Published Tuesday Apr 9, 2013

Author DAN DEMERS

If you want to dramatically improve your bottom line, engage your employees. Profitability, employee retention, creativity, cost reduction and earnings per share have all been linked to employee engagement in studies  by Accenture, Gallup and others. Gallup found that firms with highly engaged team members are 12 percent more profitable and 18 percent more productive than their peers.

So how do they do it and sustain it? It is not a result of your corporate mission statement; it is the result of workplace culture.  Call it the E3 Culture equation-Engaged, Empowered and Energized.

Two-way Feedback

Create an expectation of regular, professional and honest feedback. This can be one of the most challenging practices to incorporate, but without it, establishing other critical areas is nearly impossible.

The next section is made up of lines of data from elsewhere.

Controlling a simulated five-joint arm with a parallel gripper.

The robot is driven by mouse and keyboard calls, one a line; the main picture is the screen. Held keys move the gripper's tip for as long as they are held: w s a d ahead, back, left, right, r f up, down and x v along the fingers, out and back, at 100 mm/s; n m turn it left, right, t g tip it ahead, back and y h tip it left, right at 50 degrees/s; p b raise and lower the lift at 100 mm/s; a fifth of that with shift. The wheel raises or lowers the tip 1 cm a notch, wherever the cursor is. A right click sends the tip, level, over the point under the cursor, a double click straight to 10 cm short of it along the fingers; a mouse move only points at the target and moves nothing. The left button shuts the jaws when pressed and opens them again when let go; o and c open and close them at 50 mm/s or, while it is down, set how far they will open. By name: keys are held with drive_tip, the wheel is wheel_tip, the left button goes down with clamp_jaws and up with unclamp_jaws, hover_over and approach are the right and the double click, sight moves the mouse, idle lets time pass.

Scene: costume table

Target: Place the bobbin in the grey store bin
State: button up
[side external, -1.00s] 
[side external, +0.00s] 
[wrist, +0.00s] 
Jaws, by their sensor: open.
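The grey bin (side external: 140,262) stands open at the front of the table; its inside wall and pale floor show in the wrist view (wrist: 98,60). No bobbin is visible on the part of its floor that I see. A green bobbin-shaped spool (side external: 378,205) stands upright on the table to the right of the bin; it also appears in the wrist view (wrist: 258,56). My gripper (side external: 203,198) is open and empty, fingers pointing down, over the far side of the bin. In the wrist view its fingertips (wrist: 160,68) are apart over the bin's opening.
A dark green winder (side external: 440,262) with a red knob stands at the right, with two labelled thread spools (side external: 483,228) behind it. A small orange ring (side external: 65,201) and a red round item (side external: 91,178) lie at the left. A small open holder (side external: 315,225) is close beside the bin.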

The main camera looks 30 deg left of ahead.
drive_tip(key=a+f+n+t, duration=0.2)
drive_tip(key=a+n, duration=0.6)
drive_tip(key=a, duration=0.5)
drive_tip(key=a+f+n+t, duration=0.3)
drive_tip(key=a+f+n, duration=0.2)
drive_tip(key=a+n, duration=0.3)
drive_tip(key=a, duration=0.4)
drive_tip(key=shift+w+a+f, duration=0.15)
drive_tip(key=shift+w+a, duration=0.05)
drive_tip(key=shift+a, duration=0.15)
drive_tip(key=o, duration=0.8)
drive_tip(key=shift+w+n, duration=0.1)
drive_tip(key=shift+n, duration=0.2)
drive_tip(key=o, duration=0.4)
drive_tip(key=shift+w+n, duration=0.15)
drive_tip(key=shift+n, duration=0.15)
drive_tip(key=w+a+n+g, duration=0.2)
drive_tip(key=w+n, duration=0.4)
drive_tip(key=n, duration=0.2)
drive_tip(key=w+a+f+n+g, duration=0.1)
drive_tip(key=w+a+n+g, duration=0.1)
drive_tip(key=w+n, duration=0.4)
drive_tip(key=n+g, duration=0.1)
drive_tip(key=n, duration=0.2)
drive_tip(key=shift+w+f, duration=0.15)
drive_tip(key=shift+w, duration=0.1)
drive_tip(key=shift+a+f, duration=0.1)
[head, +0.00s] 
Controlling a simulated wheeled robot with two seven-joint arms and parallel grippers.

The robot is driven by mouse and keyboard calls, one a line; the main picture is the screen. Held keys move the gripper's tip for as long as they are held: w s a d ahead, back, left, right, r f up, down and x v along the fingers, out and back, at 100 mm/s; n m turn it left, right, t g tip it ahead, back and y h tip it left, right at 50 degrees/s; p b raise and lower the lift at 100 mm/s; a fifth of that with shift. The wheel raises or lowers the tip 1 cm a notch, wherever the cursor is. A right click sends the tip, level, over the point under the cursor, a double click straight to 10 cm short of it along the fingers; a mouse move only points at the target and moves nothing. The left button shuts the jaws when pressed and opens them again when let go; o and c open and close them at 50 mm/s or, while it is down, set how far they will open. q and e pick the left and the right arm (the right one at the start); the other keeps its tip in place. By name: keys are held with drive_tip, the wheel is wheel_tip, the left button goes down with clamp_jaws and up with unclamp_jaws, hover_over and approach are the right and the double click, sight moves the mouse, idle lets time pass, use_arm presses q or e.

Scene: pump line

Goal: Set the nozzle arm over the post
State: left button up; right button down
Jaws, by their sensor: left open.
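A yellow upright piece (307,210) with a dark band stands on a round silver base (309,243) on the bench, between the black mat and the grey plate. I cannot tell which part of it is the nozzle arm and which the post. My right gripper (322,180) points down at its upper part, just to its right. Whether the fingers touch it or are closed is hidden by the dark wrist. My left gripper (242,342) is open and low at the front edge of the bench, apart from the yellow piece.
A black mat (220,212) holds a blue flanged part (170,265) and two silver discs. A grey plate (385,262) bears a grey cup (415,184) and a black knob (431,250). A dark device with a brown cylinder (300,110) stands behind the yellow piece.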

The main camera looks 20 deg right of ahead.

Ground rules for feedback sessions include timeliness of feedback; openness to feedback (ask the person if they are open and have time to talk); and above all else, connect the feedback to behaviors and results. During feedback sessions, solicit employee thoughts on improving the situation. Also, offer to support them in creating the changes needed to maintain the positive or improve the negative.

Trust

Dissatisfaction in leadership, whether it's executives, managers or supervisors, is often cited as the number one reason people quit. Leaders who act with integrity by keeping their word, honoring and respecting others, and clearly communicating and acting in the best interests of the organization and client, will be trusted.

Pivotal to maintaining trust is how you handle broken integrity. Owning up to mistakes in front of the staff, asking to be held accountable and committing to correcting bad behaviors are critical to repairing trust. Nothing says trust like gut-level honesty.

Career Track

Engaged employees are always learning. Hold genuine conversations with employees about development, advancement and career growth. An absence of these talks leads employees to feel caught in a dead-end job where management doesn't care.

Talking to staff about how they can advance may give an aspiring leader a path forward when before none was clear. Also be on the lookout for those looking to take on more responsibility. Managers can't get promoted without someone to fill their shoes.

These conversations don't need to be-and shouldn't be-about possibilities that don't exist. Sharing a good book, providing flexibility in schedules or even asking for their input on workplace training and professional development are all great places to start.

Managers who listen closely to the aspirations of their team members show employees management cares, and that, with appropriate resources, may be willing to support employee growth.

Role in Success

Establish a customer-centric culture where everyone can clearly and readily explain how he or she helps the customer. Understanding the impact your work has on customers' experience fuels pride in a job well done. Without a customer-centric focus, many well-intentioned initiatives can become intellectual exercises, at best.

Nothing drives meaning and a sense of purpose more than knowing you helped to overcome a customer's want, need, fear or concern.

Influence

Engaging employees requires insuring they are heard and have a meaningful influence in decision-making. For managers this means moving from setting standards for employees to coaching toward goals.

Our experience has shown that four out of five team members, when given firm standards and the resources to succeed, establish goals more audacious than those envisioned by management.

Being open to the suggestions of others doesn't mean those ideas must be implemented, but it does foster an atmosphere of collaboration and creativity.

Collaboration and creativity then become living and breathing embodiments of an E3 Culture, where employee engagement is high, two-way feedback is a regular occurrence and everyone is invested in the company's success.